A hardship waiver allows the admission of foreigners who otherwise would be barred from immigrating because they have criminal records or previously have been deported. Vaughan said it was meant for truly extraordinary situations and not the normal inconveniences that someone’s absence would impose on U.S. relatives.

Statistics suggest that the loosened rules during the Obama administration had an impact. In fiscal year 2012, about 44,000 people who were barred for reasons other than criminal offenses sought hardship waivers.

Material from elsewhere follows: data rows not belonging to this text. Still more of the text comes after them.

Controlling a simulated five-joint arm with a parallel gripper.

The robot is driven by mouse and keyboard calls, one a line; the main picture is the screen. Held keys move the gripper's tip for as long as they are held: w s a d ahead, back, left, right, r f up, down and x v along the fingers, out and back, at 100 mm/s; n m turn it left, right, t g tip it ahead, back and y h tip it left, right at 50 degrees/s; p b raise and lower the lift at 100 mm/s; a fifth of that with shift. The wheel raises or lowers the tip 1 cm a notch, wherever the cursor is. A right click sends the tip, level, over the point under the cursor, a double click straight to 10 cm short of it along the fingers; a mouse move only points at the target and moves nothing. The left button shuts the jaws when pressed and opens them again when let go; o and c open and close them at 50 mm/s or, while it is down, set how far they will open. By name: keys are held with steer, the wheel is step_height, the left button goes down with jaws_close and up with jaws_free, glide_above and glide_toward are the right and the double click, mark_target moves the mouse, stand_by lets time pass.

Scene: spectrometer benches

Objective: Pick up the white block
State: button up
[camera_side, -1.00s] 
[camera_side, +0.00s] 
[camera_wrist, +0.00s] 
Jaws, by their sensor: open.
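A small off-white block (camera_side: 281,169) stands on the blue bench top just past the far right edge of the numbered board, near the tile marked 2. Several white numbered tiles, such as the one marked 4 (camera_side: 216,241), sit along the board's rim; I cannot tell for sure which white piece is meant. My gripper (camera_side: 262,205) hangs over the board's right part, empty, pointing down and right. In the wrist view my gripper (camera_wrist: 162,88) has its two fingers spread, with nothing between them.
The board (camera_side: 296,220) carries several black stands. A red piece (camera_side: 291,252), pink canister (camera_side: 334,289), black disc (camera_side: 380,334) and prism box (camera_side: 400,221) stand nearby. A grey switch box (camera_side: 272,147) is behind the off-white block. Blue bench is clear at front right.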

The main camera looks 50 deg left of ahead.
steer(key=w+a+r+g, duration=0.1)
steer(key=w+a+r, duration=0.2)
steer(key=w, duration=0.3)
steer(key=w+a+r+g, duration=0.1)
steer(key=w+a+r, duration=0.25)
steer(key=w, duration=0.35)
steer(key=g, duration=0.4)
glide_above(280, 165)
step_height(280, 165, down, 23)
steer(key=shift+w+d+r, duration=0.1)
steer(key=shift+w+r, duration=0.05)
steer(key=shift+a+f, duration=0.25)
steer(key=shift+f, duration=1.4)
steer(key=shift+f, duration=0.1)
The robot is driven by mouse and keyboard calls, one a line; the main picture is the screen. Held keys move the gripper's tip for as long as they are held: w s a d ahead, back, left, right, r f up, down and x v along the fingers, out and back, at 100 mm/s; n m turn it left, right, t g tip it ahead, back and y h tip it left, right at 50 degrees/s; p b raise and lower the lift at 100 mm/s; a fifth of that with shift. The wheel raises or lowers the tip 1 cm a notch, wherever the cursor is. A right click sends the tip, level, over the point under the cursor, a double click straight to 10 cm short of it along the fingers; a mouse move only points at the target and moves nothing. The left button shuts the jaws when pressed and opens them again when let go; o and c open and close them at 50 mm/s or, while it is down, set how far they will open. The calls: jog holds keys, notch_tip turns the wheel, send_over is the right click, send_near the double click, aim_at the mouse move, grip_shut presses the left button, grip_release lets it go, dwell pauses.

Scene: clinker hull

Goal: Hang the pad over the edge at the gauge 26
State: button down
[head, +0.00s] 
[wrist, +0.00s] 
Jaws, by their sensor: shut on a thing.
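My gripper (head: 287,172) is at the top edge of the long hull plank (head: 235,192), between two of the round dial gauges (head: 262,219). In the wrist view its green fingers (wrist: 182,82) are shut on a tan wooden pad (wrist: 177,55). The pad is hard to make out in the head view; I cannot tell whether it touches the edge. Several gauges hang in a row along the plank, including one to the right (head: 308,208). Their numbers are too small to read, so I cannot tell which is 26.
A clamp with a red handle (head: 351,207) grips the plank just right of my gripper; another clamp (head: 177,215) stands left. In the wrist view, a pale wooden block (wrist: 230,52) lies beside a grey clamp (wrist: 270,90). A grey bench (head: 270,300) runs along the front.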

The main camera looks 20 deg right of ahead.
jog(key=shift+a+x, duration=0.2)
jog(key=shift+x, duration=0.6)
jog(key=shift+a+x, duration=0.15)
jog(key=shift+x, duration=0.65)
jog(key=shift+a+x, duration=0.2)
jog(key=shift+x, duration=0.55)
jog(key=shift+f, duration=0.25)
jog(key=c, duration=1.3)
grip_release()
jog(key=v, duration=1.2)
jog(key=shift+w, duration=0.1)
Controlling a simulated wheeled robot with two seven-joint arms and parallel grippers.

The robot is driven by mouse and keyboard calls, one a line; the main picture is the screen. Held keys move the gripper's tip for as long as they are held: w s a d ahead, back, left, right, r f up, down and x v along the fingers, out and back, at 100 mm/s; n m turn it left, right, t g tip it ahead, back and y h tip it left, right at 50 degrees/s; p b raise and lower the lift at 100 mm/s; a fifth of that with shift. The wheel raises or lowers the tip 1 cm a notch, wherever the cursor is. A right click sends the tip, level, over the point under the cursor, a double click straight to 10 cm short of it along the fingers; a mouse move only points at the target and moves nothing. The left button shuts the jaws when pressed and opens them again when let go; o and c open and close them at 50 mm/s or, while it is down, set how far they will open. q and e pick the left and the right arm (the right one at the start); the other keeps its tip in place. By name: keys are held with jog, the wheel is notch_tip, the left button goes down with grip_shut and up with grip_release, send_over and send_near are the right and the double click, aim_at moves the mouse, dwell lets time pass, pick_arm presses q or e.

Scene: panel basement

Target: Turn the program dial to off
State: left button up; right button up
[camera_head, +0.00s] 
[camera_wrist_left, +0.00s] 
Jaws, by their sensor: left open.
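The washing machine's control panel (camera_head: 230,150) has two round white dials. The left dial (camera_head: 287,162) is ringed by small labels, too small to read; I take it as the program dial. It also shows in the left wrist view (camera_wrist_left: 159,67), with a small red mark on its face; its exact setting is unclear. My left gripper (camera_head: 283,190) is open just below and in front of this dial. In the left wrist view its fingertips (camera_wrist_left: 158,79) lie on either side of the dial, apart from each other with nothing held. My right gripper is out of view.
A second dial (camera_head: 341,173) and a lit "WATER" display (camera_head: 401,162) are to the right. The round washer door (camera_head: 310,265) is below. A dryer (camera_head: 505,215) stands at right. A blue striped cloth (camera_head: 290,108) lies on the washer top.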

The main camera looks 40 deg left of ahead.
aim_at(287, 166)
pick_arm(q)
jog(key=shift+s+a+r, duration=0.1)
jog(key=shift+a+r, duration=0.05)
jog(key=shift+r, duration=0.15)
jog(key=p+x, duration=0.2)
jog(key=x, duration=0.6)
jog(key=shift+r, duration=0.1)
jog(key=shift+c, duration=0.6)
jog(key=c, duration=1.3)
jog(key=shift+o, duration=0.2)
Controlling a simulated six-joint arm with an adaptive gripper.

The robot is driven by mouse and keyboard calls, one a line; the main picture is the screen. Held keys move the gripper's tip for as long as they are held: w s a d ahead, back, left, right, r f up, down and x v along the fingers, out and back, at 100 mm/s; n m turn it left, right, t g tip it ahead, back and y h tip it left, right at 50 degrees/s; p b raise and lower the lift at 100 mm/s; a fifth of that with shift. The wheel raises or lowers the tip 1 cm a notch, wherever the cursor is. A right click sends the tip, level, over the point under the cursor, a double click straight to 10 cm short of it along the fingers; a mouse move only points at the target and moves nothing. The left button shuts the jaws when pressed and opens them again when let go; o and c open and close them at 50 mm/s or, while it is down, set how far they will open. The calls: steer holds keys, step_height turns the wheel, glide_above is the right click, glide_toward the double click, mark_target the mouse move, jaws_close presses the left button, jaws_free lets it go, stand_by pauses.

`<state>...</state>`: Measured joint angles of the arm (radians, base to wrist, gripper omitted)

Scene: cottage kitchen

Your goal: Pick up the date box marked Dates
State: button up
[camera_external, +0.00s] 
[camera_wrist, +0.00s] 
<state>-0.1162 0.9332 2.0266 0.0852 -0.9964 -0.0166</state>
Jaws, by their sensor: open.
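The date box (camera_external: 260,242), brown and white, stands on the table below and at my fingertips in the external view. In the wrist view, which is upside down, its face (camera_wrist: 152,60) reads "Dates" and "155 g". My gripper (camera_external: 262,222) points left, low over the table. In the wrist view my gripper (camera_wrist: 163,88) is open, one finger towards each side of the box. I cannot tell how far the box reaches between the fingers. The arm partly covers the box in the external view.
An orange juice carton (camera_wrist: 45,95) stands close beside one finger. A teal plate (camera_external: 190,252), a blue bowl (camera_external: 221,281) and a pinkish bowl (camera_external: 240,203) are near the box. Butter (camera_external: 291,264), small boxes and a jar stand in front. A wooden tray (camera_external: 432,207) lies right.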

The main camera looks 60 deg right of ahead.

The government granted about 26,000.

That works out to an approval rate of about 59 percent, which is a rough estimate because it covers all approvals and applications recorded in the fiscal year, even though some of the approvals were on applications made in the previous year, and some of the applications were not processed until the following year.

By contrast, 37,000 people sought waivers in the first three months of the current fiscal year — October through December — putting fiscal year 2017 on a pace to far exceed the totals from 2012. At the same time, the government granted 30,600 waivers, a rough approval rate of 82.7 percent.

O’Brien told LifeZette that immigration rules lose their meaning if hardship waivers are granted frequently.

“Why do we swallow the rule up with exceptions?” he asked. “Overall, this is a bad system.”

O’Brien said be believes official instructions to adjudicators should more plainly align with the stated policies of the new president. He said supervisors should confront a culture at the agency that is biased in favor of the immigrant. Internally, he said, employees refer to the saying, “When in doubt, hand the waiver out.”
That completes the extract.